We had two days to get to Loreto, two-thirds of the way down the Baja Peninsula. Steve and I manned COPS Racing Chase 3 to help with prerunning the course (practicing), and as support crew during the Baja 1000 Off Road Race – we worked the lower third of the course between Loreto and La Paz. This year’s race was a peninsula run, starting in Ensenada and finishing in La Paz, with 1275 miles in between.
COPS entered three cars in the 1000: the #50 Trophy Truck driven by Zak Langley; the Class 1 car driven by Morgan Langley; and the brand new Jimco Class 10 driven by John Langley, Team Owner.
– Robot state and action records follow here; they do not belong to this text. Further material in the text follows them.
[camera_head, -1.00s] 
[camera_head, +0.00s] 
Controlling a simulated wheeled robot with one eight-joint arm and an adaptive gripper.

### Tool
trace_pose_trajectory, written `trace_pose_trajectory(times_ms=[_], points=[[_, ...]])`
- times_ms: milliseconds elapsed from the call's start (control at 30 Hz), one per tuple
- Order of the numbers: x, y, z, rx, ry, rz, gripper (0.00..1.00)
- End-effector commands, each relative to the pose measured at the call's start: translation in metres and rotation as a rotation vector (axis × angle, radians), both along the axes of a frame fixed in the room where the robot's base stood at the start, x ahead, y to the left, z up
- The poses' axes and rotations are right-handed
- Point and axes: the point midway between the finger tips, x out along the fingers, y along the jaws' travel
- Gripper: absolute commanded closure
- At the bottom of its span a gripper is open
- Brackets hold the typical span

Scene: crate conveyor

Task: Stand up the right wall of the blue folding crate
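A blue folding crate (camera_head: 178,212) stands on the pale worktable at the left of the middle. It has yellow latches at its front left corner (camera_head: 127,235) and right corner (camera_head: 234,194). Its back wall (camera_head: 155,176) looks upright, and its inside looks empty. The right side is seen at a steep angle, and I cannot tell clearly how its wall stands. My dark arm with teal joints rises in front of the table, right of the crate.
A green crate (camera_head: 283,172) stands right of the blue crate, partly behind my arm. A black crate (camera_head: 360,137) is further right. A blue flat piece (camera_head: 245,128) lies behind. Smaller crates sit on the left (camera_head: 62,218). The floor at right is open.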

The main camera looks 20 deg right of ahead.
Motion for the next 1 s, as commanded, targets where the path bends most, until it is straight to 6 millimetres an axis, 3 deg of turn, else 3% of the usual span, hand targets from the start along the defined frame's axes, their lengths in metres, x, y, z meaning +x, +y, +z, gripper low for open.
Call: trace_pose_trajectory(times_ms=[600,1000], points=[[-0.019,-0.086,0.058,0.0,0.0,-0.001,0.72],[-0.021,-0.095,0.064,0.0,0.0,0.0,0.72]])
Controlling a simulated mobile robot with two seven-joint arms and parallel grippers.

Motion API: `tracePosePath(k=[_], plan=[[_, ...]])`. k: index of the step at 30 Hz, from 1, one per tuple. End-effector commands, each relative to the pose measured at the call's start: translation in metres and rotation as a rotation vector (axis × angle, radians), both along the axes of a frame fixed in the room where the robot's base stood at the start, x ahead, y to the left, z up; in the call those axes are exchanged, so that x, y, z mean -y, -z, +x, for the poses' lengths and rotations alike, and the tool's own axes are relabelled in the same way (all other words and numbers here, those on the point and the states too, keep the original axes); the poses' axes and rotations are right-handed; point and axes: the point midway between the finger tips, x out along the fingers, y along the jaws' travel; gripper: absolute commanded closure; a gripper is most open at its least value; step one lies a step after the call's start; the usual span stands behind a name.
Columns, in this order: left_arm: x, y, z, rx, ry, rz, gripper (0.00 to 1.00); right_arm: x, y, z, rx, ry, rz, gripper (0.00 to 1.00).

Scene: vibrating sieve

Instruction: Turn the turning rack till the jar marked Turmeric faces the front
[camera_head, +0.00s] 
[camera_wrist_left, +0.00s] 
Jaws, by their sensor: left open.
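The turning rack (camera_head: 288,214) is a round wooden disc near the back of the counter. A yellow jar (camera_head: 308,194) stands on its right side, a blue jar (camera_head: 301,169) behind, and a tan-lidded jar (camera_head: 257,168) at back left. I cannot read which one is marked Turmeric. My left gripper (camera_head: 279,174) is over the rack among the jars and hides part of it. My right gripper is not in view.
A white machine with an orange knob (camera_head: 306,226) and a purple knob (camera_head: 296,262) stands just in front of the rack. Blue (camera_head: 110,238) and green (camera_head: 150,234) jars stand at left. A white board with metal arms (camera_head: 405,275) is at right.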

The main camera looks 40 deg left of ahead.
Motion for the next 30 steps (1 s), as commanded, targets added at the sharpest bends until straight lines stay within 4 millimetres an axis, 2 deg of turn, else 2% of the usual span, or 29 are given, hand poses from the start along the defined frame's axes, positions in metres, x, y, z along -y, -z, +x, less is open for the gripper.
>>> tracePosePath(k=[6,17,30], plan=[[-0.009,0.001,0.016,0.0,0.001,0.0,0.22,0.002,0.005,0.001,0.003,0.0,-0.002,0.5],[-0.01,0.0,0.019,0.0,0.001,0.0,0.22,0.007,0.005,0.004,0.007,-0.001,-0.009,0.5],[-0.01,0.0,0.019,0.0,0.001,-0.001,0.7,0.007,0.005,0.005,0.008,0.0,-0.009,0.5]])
Along with us, 70 other people helped the COPS Racing effort along the length of Baja.
After spending the night in San Felipe, our first stop was for ice and supplies at Playa Grande in Gonzaga Bay. Today’s drive, from San Felipe to Mulegé, would be 680 km.
New pavement continues to km 154, about six miles south of Gonzaga, making the trip from San Felipe fast and easy. The black death is slowly creeping south and west, ultimately connecting to Highway 1 at Laguna Chapala. But today, we were fortunate enough to experience 25 miles of dirt (subject to change).
The 300-meter bridge construction over Arroyo Santa Maria. Traffic was detoured to one side of the new road, then the other. And then back again.
Steve and I stopped at Coco’s Corner to say hello to Jorge and give him some stuff we’d brought. In exactly a week, the Baja 1000 would be invading Coco’s, 400 miles from the start in Ensenada.
A Photo Sphere from Coco’s – click and drag to look around.
A Photo Sphere from San Ignacio – click and drag to look around.
A Photo Sphere from a side street in San Ignacio – click and drag to look around.
The Mulegé light house.
The Misión Santa Rosalía de Mulegé was founded in 1705 by the Jesuit missionary Juan Manuel de Basaldúa. Construction of a stone church was begun in 1766. In 1768, the Franciscans took over responsibility for colonial Baja California from the Jesuits, however, by 1770, the mission was virtually deserted. The Dominicans, who succeeded the Franciscans in Baja in 1773, began rebuilding, but the population remained less than 100.
The mission ceased to function in 1828. The present church buildings have been extensively restored.
A Photo Sphere from inside the church (complete with cowering church-goer) – click and drag to look around.
The Río Mulegé is one of only two “real” rivers in Baja California Sur. The river saw lots of recent action from hurricane Odile.
A Photo Sphere of the Río Mulegé – click and drag to look around.
Driving down Highway 1, the first view of Bahía Concepción is of campers occupying Playa Santispac on the bay’s north end.
A Photo Sphere of Playa Buenaventura – click and drag to look around.
Standing rain water in front of Bertha’s Restaurant and Bar at Playa Burro.
Even though it’s tempting, please do not feed Cheetos to the swamp monster. It’s a lot like bears in our National Forests.
Colorful Bahia Coyote – offshore is Coyote Island.
Due to recent hurricanes, Baja was green and blooming. And as a result, the place was buggy – we mowed down butterflies on the highway by the millions. By the time we returned to SoCal, the front of the truck was covered in a 1″ thick crust of butterfly carcasses.
During our drive down Baja, Steve and I took a break on the beach at Ligui. Isla Danzante mostly hides the much larger Isla del Carmen behind.